Tonight we entered our second weekend on a rainy night with some strange energy. Though more responsive than our weakest night last weekend, the audience seemed distracted. Some of this became reflective in the cast as the positive review and dead audience seemingly blended together and seeped into the performances to create a less than stellar evening.

Things were just a bit off, and being in the non-creative backstage position I am, I was left to bear the brunt of actors who disbelieved my encouraging words and who placed me in the continued position of a librarian as I continually attempted to keep everyone quiet while off-stage. There's a disconnect the actors can have between their on-stage and off-stage demeanors that allow them professional strides in front of the audience that quickly becomes conversation and cigarettes backstage. To a point I could only wish for this, since I have to be "acting" in my role the whole time. This leads many to misinterpret me in a variety of ways and creates a wall I'd prefer wasn't there.
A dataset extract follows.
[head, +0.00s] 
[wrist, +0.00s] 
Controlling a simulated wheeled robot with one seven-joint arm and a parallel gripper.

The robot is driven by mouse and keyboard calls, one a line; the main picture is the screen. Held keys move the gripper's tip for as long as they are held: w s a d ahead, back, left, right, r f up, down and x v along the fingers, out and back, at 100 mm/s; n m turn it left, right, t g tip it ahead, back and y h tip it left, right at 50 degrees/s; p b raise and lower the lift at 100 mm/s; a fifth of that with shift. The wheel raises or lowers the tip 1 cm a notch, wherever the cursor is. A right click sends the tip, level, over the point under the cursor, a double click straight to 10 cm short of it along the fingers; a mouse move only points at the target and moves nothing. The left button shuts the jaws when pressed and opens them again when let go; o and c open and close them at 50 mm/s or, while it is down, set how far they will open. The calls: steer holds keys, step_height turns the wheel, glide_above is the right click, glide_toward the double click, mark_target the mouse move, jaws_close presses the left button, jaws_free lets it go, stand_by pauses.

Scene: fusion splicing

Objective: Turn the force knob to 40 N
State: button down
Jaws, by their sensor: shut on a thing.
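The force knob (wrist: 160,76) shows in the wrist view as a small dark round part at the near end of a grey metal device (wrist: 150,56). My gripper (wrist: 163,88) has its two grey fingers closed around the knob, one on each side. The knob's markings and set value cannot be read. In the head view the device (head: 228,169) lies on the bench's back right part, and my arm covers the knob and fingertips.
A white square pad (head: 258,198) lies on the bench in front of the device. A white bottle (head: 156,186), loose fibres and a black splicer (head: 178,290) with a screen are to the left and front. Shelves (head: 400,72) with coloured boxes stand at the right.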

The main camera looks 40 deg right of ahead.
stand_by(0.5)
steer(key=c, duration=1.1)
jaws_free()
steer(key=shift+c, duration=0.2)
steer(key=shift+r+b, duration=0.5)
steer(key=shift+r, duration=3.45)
The thin line that exists between the social and the professional are one of many things that draw me to filmmaking as a career. I know that theatre moves through a similar space. I get the feeling it is not really my place and I have admittedly reacted quite well to the expected culture shock. What gnaws at me is how I keep getting caught up in this cycle of doing behind-the-scenes grunt work that advances other's goals and helps earn them praise while leaving me nowhere particular.

...

After the show, I walked into my darkened house with tired feet, a tinge of hunger, and minor bruises to my ego. Each step seemed louder than the last as my wet boots smacked kisses upon the wood floor. Following my predictable computer time of checking e-mail and whatnot, I put together some munchies and popped in the "Wonder Boys" DVD. This little gem is one of my go-to films when I'm feeling down about my writing or my career in general.

Add to that, a rotten night at the theatre.